------ Records for this task

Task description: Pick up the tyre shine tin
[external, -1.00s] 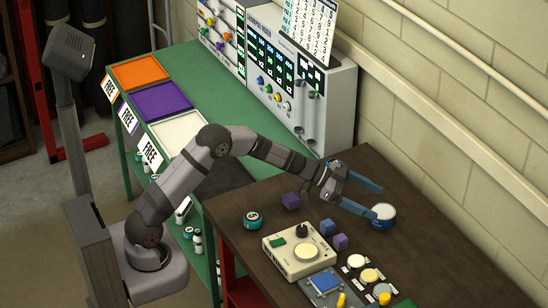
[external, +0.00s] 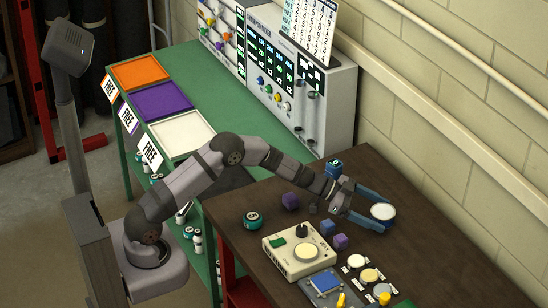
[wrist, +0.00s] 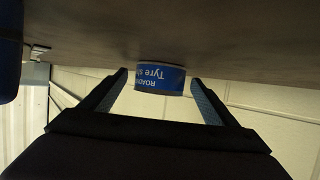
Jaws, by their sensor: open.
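The tyre shine tin (external: 383,211) is a short round tin with a blue side and a pale lid, standing on the dark brown bench towards the wall. In the wrist view the tin (wrist: 160,78) shows its blue label with the words "Tyre Sh", upside down. My gripper (external: 376,211) is open, low over the bench, with its two blue fingers reaching to either side of the tin. In the wrist view my gripper (wrist: 163,84) has a finger left and right of the tin, with a gap on each side. The tin lies between or just beyond the fingertips.
A cream control box (external: 302,249) stands in front. The bench right of the tin is clear.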

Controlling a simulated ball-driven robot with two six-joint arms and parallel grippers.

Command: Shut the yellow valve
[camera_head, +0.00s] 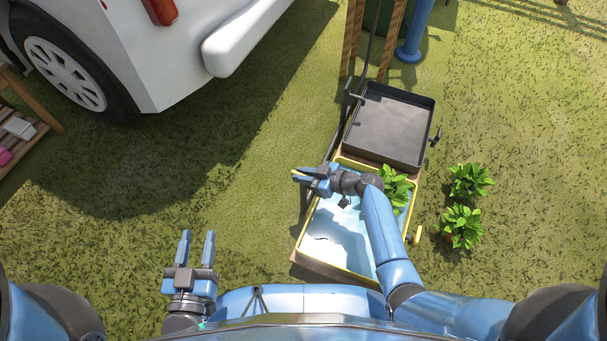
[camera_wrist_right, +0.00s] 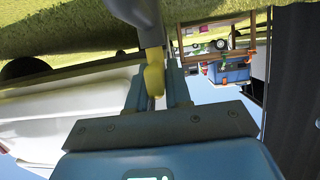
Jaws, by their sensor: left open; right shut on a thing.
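The yellow valve (camera_wrist_right: 154,80) shows in the right wrist view as a yellow handle on a grey stem or pipe, between my right gripper's fingers. In the head view my right gripper (camera_head: 301,173) reaches across the yellow-rimmed water tray (camera_head: 318,258) to its left side. It is shut on the yellow handle, of which only a sliver shows there. The fingers hide most of the handle, and its angle to the pipe is hard to tell. My left gripper (camera_head: 196,245) is open and empty above the grass, left of the tray.
A dark empty tray (camera_head: 393,122) with a dark side handle (camera_head: 437,137) stands behind the water tray. A small yellow fitting (camera_head: 417,236) sits on the water tray's right side. Potted plants (camera_head: 461,226) stand to the right. A white vehicle (camera_head: 165,50) fills the upper left.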

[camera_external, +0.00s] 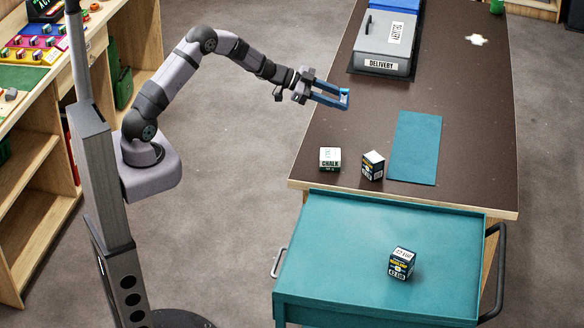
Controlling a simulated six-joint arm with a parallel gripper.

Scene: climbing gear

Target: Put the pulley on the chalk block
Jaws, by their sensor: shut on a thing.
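The chalk block (330,159), a small white and green block with "CHALK" on its front, lies near the left front corner of the brown table. My gripper (338,97) is in the air above the table's left side, up and slightly right of the chalk block in the picture and apart from it. Its fingers are shut on a small blue and grey thing at their tips, which looks like the pulley (344,97). It is too small here to make out its details, and the fingers partly hide it.
A dark box (373,166) stands just right of the chalk block, beside a teal mat (424,140). A grey delivery box (378,62) is at the table's back. A teal cart (330,255) in front carries another box (401,263).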

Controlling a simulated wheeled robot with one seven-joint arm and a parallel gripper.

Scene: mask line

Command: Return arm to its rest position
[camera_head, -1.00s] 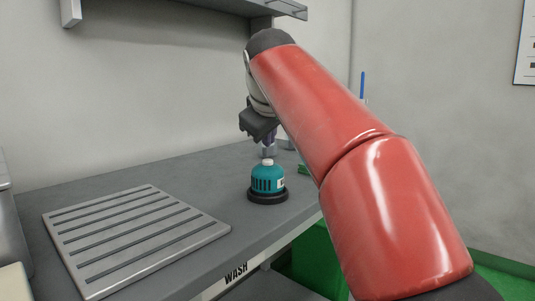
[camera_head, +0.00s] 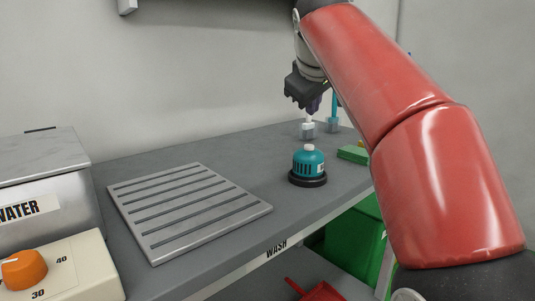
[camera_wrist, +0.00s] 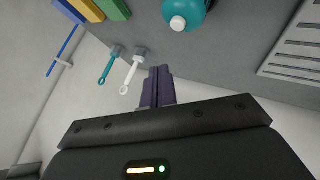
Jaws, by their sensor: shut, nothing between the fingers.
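My red arm (camera_head: 400,130) reaches from the lower right up and over the grey counter. My gripper (camera_head: 314,108) points down above the back of the counter, its dark purple fingers together with nothing between them. In the wrist view the shut fingers (camera_wrist: 158,72) stand out against the pale wall. Part of my wrist goes out of the top of the head view.
A teal canister (camera_head: 308,163) on a black base stands on the counter (camera_head: 250,150) near a slotted metal rack (camera_head: 190,212). Brushes, one white (camera_wrist: 131,77) and one teal (camera_wrist: 109,67), are behind. A water bath (camera_head: 40,190) stands left; a green bin (camera_head: 352,240) is below.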

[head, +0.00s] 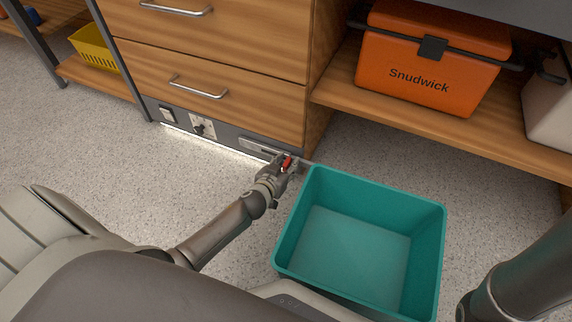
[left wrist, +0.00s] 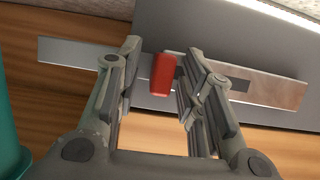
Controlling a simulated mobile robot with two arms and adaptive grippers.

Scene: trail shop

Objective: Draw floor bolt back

------------

Transcribe the records verbatim and omit the images.

Answer below:
Task description: Pick up the tyre shine tin
[external, -1.00s] 
[external, +0.00s] 
[wrist, +0.00s] 
Jaws, by their sensor: open.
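The tyre shine tin (external: 383,211) is a short round tin with a blue side and a pale lid, standing on the dark brown bench towards the wall. In the wrist view the tin (wrist: 160,78) shows its blue label with the words "Tyre Sh", upside down. My gripper (external: 376,211) is open, low over the bench, with its two blue fingers reaching to either side of the tin. In the wrist view my gripper (wrist: 163,84) has a finger left and right of the tin, with a gap on each side. The tin lies between or just beyond the fingertips.
A cream control box (external: 302,249) stands in front. The bench right of the tin is clear.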

Controlling a simulated ball-driven robot with two six-joint arms and parallel grippers.

Command: Shut the yellow valve
[camera_head, +0.00s] 
[camera_wrist_right, +0.00s] 
Jaws, by their sensor: left open; right shut on a thing.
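The yellow valve (camera_wrist_right: 154,80) shows in the right wrist view as a yellow handle on a grey stem or pipe, between my right gripper's fingers. In the head view my right gripper (camera_head: 301,173) reaches across the yellow-rimmed water tray (camera_head: 318,258) to its left side. It is shut on the yellow handle, of which only a sliver shows there. The fingers hide most of the handle, and its angle to the pipe is hard to tell. My left gripper (camera_head: 196,245) is open and empty above the grass, left of the tray.
A dark empty tray (camera_head: 393,122) with a dark side handle (camera_head: 437,137) stands behind the water tray. A small yellow fitting (camera_head: 417,236) sits on the water tray's right side. Potted plants (camera_head: 461,226) stand to the right. A white vehicle (camera_head: 165,50) fills the upper left.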

[camera_external, +0.00s] 
Controlling a simulated six-joint arm with a parallel gripper.

Scene: climbing gear

Target: Put the pulley on the chalk block
Jaws, by their sensor: shut on a thing.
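The chalk block (330,159), a small white and green block with "CHALK" on its front, lies near the left front corner of the brown table. My gripper (338,97) is in the air above the table's left side, up and slightly right of the chalk block in the picture and apart from it. Its fingers are shut on a small blue and grey thing at their tips, which looks like the pulley (344,97). It is too small here to make out its details, and the fingers partly hide it.
A dark box (373,166) stands just right of the chalk block, beside a teal mat (424,140). A grey delivery box (378,62) is at the table's back. A teal cart (330,255) in front carries another box (401,263).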

Controlling a simulated wheeled robot with one seven-joint arm and a parallel gripper.

Scene: mask line

Command: Return arm to its rest position
[camera_head, -1.00s] 
[camera_head, +0.00s] 
[camera_wrist, +0.00s] 
Jaws, by their sensor: shut, nothing between the fingers.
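My red arm (camera_head: 400,130) reaches from the lower right up and over the grey counter. My gripper (camera_head: 314,108) points down above the back of the counter, its dark purple fingers together with nothing between them. In the wrist view the shut fingers (camera_wrist: 158,72) stand out against the pale wall. Part of my wrist goes out of the top of the head view.
A teal canister (camera_head: 308,163) on a black base stands on the counter (camera_head: 250,150) near a slotted metal rack (camera_head: 190,212). Brushes, one white (camera_wrist: 131,77) and one teal (camera_wrist: 109,67), are behind. A water bath (camera_head: 40,190) stands left; a green bin (camera_head: 352,240) is below.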

[head, +0.00s] 
[left wrist, +0.00s] 
Controlling a simulated mobile robot with two arms and adaptive grippers.

Scene: trail shop

Objective: Draw floor bolt back

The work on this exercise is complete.